# Start of Given data
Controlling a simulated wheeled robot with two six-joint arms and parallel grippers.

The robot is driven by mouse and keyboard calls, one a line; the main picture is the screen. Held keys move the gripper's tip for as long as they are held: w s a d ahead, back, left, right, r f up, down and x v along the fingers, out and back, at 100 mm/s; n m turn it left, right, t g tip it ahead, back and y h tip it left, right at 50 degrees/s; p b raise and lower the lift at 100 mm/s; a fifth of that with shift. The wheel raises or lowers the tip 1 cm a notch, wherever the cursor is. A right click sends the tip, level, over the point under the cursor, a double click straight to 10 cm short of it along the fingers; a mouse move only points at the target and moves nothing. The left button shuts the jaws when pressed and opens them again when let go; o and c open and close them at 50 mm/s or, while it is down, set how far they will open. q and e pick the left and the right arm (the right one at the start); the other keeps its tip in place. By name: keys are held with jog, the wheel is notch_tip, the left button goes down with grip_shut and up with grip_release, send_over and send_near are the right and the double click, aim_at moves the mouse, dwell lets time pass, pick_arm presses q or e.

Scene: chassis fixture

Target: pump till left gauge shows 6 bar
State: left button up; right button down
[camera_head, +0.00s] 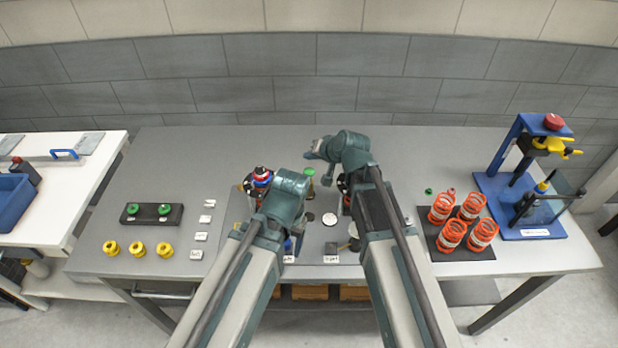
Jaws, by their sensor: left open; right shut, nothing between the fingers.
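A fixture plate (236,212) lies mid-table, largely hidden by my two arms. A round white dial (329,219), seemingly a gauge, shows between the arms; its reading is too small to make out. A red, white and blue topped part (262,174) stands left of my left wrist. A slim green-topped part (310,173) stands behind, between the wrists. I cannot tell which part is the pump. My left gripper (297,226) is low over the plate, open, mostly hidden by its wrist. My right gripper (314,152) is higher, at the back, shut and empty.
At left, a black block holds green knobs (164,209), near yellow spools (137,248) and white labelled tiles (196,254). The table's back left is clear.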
# End of Given data
Make an exact copy of the lines from the top of the material through the line with "[camera_head, +0.00s]", pictures excluded.

Task answer:
Controlling a simulated wheeled robot with two six-joint arms and parallel grippers.

The robot is driven by mouse and keyboard calls, one a line; the main picture is the screen. Held keys move the gripper's tip for as long as they are held: w s a d ahead, back, left, right, r f up, down and x v along the fingers, out and back, at 100 mm/s; n m turn it left, right, t g tip it ahead, back and y h tip it left, right at 50 degrees/s; p b raise and lower the lift at 100 mm/s; a fifth of that with shift. The wheel raises or lowers the tip 1 cm a notch, wherever the cursor is. A right click sends the tip, level, over the point under the cursor, a double click straight to 10 cm short of it along the fingers; a mouse move only points at the target and moves nothing. The left button shuts the jaws when pressed and opens them again when let go; o and c open and close them at 50 mm/s or, while it is down, set how far they will open. q and e pick the left and the right arm (the right one at the start); the other keeps its tip in place. By name: keys are held with jog, the wheel is notch_tip, the left button goes down with grip_shut and up with grip_release, send_over and send_near are the right and the double click, aim_at moves the mouse, dwell lets time pass, pick_arm presses q or e.

Scene: chassis fixture

Target: pump till left gauge shows 6 bar
State: left button up; right button down
[camera_head, +0.00s] 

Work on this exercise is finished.